Uhhh... this is complicated...i used to have input there, i don't know where i lost it...now...what is the right "Weight += Error * Input * Alpha;"
where do i put cos( 1.0 / (1.0 + x * x)) thing?
(please write the whole equation, i mean please, i had a very busy day at school and i hurt my head(nothing sirious...) and my head hurts and my dad is yelling at me because of something and i am totally confused...sorry...)

this is my actual code:
weight[0] += learning_rate*error[4]*input[0];, instead of input perceptron is like the input, they are connected...

**abachler** · 09-28-2009

Originally Posted by yann

Uhhh... this is complicated...i used to have input there, i don't know where i lost it...now...what is the right "Weight += Error * Input * Alpha;"
where do i put cos( 1.0 / (1.0 + x * x)) thing?
(please write the whole equation, i mean please, i had a very busy day at school and i hurt my head(nothing sirious...) and my head hurts and my dad is yelling at me because of something and i am totally confused...sorry...)

this is my actual code:
weight[0] += learning_rate*error[4]*input[0];, instead of input perceptron is like the input, they are connected...

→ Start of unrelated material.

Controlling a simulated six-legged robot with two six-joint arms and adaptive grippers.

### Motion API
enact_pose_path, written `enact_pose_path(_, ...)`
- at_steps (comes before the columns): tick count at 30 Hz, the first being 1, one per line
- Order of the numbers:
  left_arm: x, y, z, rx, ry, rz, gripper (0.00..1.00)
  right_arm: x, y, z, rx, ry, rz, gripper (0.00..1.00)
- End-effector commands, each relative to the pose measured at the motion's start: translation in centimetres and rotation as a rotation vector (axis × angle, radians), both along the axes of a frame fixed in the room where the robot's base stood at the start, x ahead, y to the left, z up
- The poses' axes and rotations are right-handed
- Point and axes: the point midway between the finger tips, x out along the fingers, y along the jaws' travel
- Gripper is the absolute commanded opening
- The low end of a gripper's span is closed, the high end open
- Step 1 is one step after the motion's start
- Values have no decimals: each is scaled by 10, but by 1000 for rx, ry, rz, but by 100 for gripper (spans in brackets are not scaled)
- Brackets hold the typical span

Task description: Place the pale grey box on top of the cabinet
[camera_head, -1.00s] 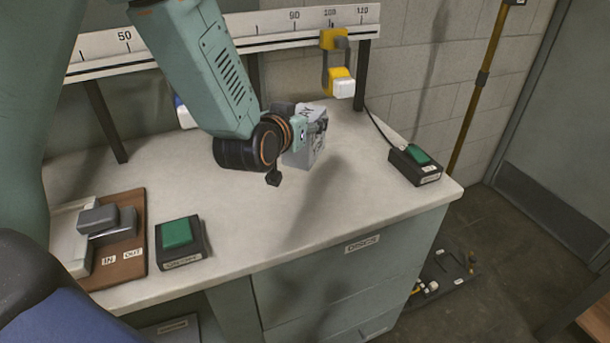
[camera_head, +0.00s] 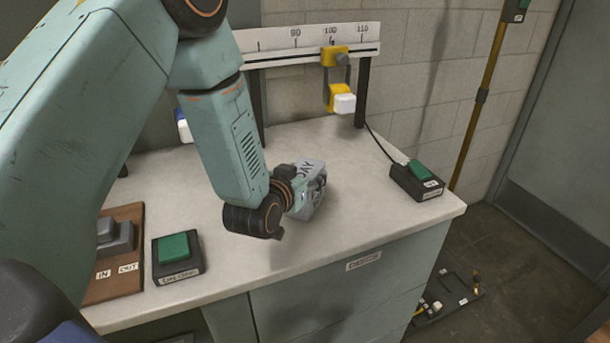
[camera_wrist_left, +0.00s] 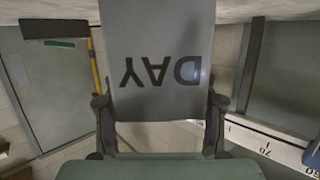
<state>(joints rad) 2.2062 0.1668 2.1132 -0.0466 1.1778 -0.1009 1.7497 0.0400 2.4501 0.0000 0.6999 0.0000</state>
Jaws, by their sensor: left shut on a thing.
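The pale grey box (camera_head: 312,176) carries dark lettering reading DAY. My left gripper (camera_head: 302,196) is shut on it, over the right half of the white top of the cabinet (camera_head: 345,237). In the left wrist view the box (camera_wrist_left: 160,60) sits between the two fingers of my left gripper (camera_wrist_left: 160,122), its lettering upside down. The box looks tilted in the head view. Its underside is hidden, so I cannot tell whether it touches the top. My right gripper is not in view.
A green-button box (camera_head: 178,258) and a brown IN/OUT board (camera_head: 118,280) are at the left. Another green-button box (camera_head: 417,181) is at the right end. A ruler rail (camera_head: 300,40) with a yellow slider (camera_head: 335,95) stands behind. The top's front right is clear.

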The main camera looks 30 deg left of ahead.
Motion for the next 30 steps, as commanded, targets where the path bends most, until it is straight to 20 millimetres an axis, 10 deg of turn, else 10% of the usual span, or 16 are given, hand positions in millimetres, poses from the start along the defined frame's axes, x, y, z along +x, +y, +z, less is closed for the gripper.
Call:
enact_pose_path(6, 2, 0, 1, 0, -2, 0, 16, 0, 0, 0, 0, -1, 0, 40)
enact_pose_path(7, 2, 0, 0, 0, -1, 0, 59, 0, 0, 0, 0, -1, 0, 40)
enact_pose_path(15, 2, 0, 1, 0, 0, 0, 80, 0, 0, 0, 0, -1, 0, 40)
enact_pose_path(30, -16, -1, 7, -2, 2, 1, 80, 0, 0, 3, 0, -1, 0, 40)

you dont put the cos anywhere, its not part of the learning rule. What I gave you is the entire basic learning rule, its all you need.

Code:

void CNeuron::ApplyError(double* pInputs , double* Feedback , double Error){
	double Temp;

	this->Bias += Error * this->Bias * this->Alpha;
	for(unsigned long x = 0;x<this->InputCount;x++){
		Temp = pInputs[x] * Error * this->Alpha;
		this->UWeights[x] += Temp + this->UAdjustments[x];
		this->UAdjustments[x] = 0.0;
		Feedback[x] += Temp;
		}
	return;
	}

**Zach_the_Lizard** · 09-28-2009

Originally Posted by yann

OK, this is my code, I still need to "account for the derivative of the activation when calculating error"
and i have no idea of how to do that, so be free to change my code anyway you want.

Well, to account for the derivative, you'd have to know calculus. Such a thing is independent of whether or not you can code, so we'll probably be willing to help you if you don't know.

I'd have to guess that this is a definite case where you'd use partial derivatives. I think your activation function is a function of your various weights and input values. I'm trying to remember propagation of uncertainty, to see if that would apply here. Let's see here.....

I think it would be |partial x_0| * error for x_0 + |partial x_1| * error x_1 + ...... partial |x_n| * error x_n.

Hopefully someone who knows the math better than I do will step up

**Zach_the_Lizard** · 09-28-2009

Originally Posted by abachler

That also makes the sin(atan()) easier, the derivative of the arc tangeant is 1 / (1 + x^2) the derivative of sin is cos, so the derivative of sin(atan(x)) would be

Code:

cos( 1.0 / (1.0 + x * x))

or something, my calculus is a bit rusty.

You're right about arctan(x), and right about sin(x), but wrong about sin(atan(x)).

-(x^2/(1 + x^2)^(3/2)) + 1/sqrt(1 + x^2) is the derivative. You have to use the product rule and the chain rule

**yann** · 09-28-2009

void CNeuron::ApplyError(double* pInputs , double* Feedback , double Error){
double Temp;

this->Bias += Error * this->Bias * this->Alpha;
for(unsigned long x = 0;x<this->InputCount;x++){
Temp = pInputs[x] * Error * this->Alpha;
this->UWeights[x] += Temp + this->UAdjustments[x];
this->UAdjustments[x] = 0.0;
Feedback[x] += Temp;
}
return;
}

whuh, i i am so confused right now, i don't know the names of these variables, anything....

**brewbuck** · 09-28-2009

Originally Posted by mike_g

Its so you don't get bias to certain outcomes. It also means that each trained network behaves slightly differently.

Hmm.

In the days when Sussman was a novice, Minsky once came to him as he sat hacking at the PDP-6.
"What are you doing?", asked Minsky.
"I am training a randomly wired neural net to play Tic-tac-toe", Sussman replied.
"Why is the net wired randomly?", asked Minsky.
"I do not want it to have any preconceptions of how to play", Sussman said.
Minsky then shut his eyes.
"Why do you close your eyes?" Sussman asked his teacher.
"So that the room will be empty."
At that moment, Sussman was enlightened.